• _Required task_:
Begin with the line that contains "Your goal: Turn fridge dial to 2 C" and transcribe each line after it, up to and including the last line of the listing below.

• _Collected material_:
§ §
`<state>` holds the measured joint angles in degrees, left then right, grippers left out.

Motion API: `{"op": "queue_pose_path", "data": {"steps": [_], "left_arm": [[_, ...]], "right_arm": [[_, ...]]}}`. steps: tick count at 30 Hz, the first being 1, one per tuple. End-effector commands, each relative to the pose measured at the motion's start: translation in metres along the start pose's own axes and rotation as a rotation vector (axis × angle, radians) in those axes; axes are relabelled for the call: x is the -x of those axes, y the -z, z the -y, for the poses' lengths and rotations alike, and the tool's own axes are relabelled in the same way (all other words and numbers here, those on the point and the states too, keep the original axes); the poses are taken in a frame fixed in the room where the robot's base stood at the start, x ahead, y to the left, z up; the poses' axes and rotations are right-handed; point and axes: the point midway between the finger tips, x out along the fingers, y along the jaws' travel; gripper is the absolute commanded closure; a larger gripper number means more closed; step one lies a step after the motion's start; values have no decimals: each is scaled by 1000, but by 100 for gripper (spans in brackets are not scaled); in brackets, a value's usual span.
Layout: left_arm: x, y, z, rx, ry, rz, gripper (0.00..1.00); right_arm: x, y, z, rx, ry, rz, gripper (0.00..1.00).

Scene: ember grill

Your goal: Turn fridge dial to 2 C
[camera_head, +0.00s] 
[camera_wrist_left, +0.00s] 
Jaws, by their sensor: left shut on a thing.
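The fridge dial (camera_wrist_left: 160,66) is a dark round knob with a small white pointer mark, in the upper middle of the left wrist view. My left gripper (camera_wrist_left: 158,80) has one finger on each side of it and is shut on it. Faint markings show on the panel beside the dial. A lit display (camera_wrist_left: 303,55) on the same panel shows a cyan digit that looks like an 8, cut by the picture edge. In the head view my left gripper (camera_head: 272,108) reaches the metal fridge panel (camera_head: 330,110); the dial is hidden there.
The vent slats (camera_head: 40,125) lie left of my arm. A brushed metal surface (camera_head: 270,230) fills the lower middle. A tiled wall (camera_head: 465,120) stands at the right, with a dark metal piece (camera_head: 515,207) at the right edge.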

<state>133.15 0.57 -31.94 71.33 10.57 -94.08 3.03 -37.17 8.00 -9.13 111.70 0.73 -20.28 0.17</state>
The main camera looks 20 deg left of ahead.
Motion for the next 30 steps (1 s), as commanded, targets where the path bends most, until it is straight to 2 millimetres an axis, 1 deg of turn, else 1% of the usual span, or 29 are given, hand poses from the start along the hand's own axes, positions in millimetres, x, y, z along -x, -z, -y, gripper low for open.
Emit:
§ §
• _The result_:
Your goal: Turn fridge dial to 2 C
[camera_head, +0.00s] 
[camera_wrist_left, +0.00s] 
Jaws, by their sensor: left shut on a thing.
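The fridge dial (camera_wrist_left: 160,66) is a dark round knob with a small white pointer mark, in the upper middle of the left wrist view. My left gripper (camera_wrist_left: 158,80) has one finger on each side of it and is shut on it. Faint markings show on the panel beside the dial. A lit display (camera_wrist_left: 303,55) on the same panel shows a cyan digit that looks like an 8, cut by the picture edge. In the head view my left gripper (camera_head: 272,108) reaches the metal fridge panel (camera_head: 330,110); the dial is hidden there.
The vent slats (camera_head: 40,125) lie left of my arm. A brushed metal surface (camera_head: 270,230) fills the lower middle. A tiled wall (camera_head: 465,120) stands at the right, with a dark metal piece (camera_head: 515,207) at the right edge.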

<state>133.15 0.57 -31.94 71.33 10.57 -94.08 3.03 -37.17 8.00 -9.13 111.70 0.73 -20.28 0.17</state>
The main camera looks 20 deg left of ahead.
Motion for the next 30 steps (1 s), as commanded, targets where the path bends most, until it is straight to 2 millimetres an axis, 1 deg of turn, else 1% of the usual span, or 29 are given, hand poses from the start along the hand's own axes, positions in millimetres, x, y, z along -x, -z, -y, gripper low for open.
Emit:

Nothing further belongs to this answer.